Let me first present you briefly my study.
My aim is to estimate the severity of recent fires in mediterranean forests with satellite imagery to help in restoration. Severe fires (those that stand long and reach extreme temperatures) burn most of the trees, leaving them leafless and branchless and producing a great amount of ash and charcoal. On the contrary, slight fires (those that pass quickly and do not reach very high temperatures) burn only a fraction of trees, producing less ash and charcoal. To restore burnt landscapes efficiently we need to know the degree of damage that suffered each area, because different measures will be implemented in each case. We designed a field survey in which we recorded the severity of recent fires in 6 categories, ranging roughly from "no leaves damaged" (a very slight fire) to "no leaves nor branches kept alive" (a definitely severe fire). However, field surveys are expensive and time-consuming, so a beneficial alternative method would be to relate our field categories with the information provided by satellite imagery (cheaper for covering large areas). Sensor carried on board of satellites are able to detect charcoal and ashes. Each of the several sensors of the satellites render a value for each unit of area (typically 30x30 meters) that can be considered continuous (they are originally on a 0-256 scale).

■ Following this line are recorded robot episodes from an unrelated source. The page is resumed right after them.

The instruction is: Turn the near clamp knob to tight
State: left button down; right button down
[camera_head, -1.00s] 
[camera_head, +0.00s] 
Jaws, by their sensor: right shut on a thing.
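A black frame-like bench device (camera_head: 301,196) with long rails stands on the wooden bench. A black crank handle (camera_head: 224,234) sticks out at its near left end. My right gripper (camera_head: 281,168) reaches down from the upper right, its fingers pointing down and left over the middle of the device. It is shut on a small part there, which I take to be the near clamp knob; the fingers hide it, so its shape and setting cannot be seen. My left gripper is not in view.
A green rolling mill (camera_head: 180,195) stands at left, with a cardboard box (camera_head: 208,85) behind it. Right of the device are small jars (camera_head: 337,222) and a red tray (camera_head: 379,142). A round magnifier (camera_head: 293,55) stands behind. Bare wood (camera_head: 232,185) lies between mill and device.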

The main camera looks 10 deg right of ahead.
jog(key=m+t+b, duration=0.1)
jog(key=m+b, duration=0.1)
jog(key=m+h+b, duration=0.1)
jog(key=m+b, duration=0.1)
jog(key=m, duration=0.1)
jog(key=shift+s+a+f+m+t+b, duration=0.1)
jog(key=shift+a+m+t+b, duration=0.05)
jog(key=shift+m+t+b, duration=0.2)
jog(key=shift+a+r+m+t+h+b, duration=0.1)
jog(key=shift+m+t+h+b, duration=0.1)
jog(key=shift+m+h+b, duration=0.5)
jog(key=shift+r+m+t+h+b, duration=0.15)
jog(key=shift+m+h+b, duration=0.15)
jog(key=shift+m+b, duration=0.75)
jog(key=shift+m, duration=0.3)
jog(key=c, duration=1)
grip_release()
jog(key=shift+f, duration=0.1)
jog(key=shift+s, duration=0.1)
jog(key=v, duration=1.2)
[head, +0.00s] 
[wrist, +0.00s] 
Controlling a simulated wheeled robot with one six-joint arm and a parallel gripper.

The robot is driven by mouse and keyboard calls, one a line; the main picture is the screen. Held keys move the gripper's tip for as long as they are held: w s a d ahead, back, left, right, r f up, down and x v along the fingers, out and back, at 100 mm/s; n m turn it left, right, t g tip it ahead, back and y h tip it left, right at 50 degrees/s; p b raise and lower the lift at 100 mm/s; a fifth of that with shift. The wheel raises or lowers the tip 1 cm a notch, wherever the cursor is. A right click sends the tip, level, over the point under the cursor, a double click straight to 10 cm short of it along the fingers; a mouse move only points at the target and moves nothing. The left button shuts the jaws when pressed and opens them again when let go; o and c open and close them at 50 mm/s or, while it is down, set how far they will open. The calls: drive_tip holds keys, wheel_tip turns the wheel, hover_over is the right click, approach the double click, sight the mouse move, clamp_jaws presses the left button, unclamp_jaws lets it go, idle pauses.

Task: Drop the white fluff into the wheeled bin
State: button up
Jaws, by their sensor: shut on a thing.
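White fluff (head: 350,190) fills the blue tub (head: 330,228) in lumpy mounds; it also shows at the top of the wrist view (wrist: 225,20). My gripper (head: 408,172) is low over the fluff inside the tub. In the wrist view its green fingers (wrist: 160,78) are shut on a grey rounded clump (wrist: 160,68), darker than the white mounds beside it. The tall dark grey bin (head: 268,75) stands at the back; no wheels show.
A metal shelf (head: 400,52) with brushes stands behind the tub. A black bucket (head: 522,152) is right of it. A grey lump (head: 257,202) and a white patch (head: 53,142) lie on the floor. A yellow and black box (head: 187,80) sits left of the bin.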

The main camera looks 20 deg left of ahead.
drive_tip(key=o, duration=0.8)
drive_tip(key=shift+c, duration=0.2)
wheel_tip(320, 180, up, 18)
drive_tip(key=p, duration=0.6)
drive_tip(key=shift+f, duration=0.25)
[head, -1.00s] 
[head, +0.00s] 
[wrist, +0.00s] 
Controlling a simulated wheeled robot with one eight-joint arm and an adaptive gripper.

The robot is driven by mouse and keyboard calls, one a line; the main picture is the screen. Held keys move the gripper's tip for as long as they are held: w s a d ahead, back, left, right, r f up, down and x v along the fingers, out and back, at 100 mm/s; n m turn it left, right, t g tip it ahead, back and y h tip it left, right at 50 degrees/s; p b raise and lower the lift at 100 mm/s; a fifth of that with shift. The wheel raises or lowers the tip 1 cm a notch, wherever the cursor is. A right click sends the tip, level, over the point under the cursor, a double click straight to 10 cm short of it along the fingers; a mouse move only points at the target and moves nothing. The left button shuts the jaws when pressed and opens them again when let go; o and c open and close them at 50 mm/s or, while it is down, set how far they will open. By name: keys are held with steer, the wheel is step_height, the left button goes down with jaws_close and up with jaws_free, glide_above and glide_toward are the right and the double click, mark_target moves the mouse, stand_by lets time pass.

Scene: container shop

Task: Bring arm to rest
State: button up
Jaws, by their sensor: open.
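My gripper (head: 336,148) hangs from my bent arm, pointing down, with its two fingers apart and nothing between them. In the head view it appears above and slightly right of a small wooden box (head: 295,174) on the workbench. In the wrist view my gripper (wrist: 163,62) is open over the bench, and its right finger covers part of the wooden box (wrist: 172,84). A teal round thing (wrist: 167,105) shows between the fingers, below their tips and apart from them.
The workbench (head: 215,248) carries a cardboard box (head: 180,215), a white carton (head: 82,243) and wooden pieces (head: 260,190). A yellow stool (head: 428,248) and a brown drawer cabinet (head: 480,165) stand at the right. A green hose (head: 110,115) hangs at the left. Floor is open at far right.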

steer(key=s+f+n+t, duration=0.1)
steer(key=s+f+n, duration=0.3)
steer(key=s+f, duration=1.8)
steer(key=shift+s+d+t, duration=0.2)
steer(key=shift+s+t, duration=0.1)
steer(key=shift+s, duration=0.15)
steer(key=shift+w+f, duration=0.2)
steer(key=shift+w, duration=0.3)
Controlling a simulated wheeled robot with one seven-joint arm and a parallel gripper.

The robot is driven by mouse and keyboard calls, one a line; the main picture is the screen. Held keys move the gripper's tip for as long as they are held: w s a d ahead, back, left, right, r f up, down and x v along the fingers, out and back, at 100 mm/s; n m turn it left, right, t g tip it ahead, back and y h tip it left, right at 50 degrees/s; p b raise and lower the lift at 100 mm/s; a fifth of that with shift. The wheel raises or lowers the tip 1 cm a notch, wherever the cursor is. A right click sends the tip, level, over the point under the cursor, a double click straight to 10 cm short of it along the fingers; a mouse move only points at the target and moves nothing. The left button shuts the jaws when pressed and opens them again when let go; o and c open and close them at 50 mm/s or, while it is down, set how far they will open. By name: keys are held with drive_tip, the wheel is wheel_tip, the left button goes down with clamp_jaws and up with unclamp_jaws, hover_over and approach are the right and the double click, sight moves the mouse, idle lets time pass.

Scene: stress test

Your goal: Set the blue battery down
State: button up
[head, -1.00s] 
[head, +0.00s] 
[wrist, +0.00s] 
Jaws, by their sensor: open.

Then the question is, can I predict with the sensors the severity of fire as measured in the field?

The response variable is "severidad" (an ordered factor with 6 levels), and the predictive variables are 6 particular sensors (named TM1, TM2, TM3, TM4, TM5 and TM7, each one of them detecting a different part of the electromagnetic spectrum). I followed chapters13 and 14 of your book and assessed first the ordinality assumption for each sensor inspecting graphs with plot.xmean.ordinaly. PO and, specially, CR assumptions appeared to be satisfied. Smoothed partial residuals (with resid(..., pl=T...)) showed reasonably linear relationships. I used the following code:


> version
S-PLUS 2000 Professional Edition Release 2 for Microsoft Windows : 1999
attach(FUEGOS2)
> levels(severidad)
[1] "1" "3" "4" "5" "7" # note that I dropped level 2 (incoherent with the rest) and 6 (unreliably measured)
plot.mean.ordinaly(severidad ~ TM1 + TM2 + TM3 + TM4 + TM5 + TM7, cr=T)
f1 <- lrm(severidad ~ TM1 + TM2 + TM3 + TM4 + TM5 + TM7, x=T, y=T)
resid(f1, 'partial', pl=T)


1. Let's take a look to this first PO model (whose output I do not seem to understand):


> f1
Logistic Regression Model
lrm(formula = severidad ~ TM1 + TM2 + TM3 + TM4 + TM5 + TM7, x = T, y = T)

Frequencies of Responses
1 3 4 5 7
2386 3951 32766 10420 116

Obs Max Deriv Model L.R. d.f. P C Dxy Gamma Tau-a R2 Brier
49639 9e-011 1369.73 6 0 0.592 0.184 0.187 0.094 0.032 0.045

Coef S.E. Wald Z P
y>=3 2.113 0.05538 38.17 0
y>=4 1.035 0.05312 19.48 0
y>=5 -2.274 0.05414 -42.01 0
y>=7 -7.038 0.10728 -65.61 0
TM1 -5.517 0.97349 -5.67 0
TM2 11.896 2.12039 5.61 0
TM3 -6.798 0.89274 -7.61 0
TM4 7.769 0.48203 16.12 0
TM5 -20.160 0.92295 -21.84 0
TM7 23.497 0.76829 30.58 0


1.1. What does the C and Dxy above refer to?. I understand the C is the area under a curve of a ROC plot (the measure of discrimination I am interested in). I am used to calculate C for dicotomous outcomes, but I have here 6 possible outcomes. Does this C=0.59 mean that model f1 will rank correctly a group of 5 observations (one belonging to level 1, one to 3, and so on) in 6 out of 10 trials? (I am trying an analogy with the definition of C, for example in RMS p.335).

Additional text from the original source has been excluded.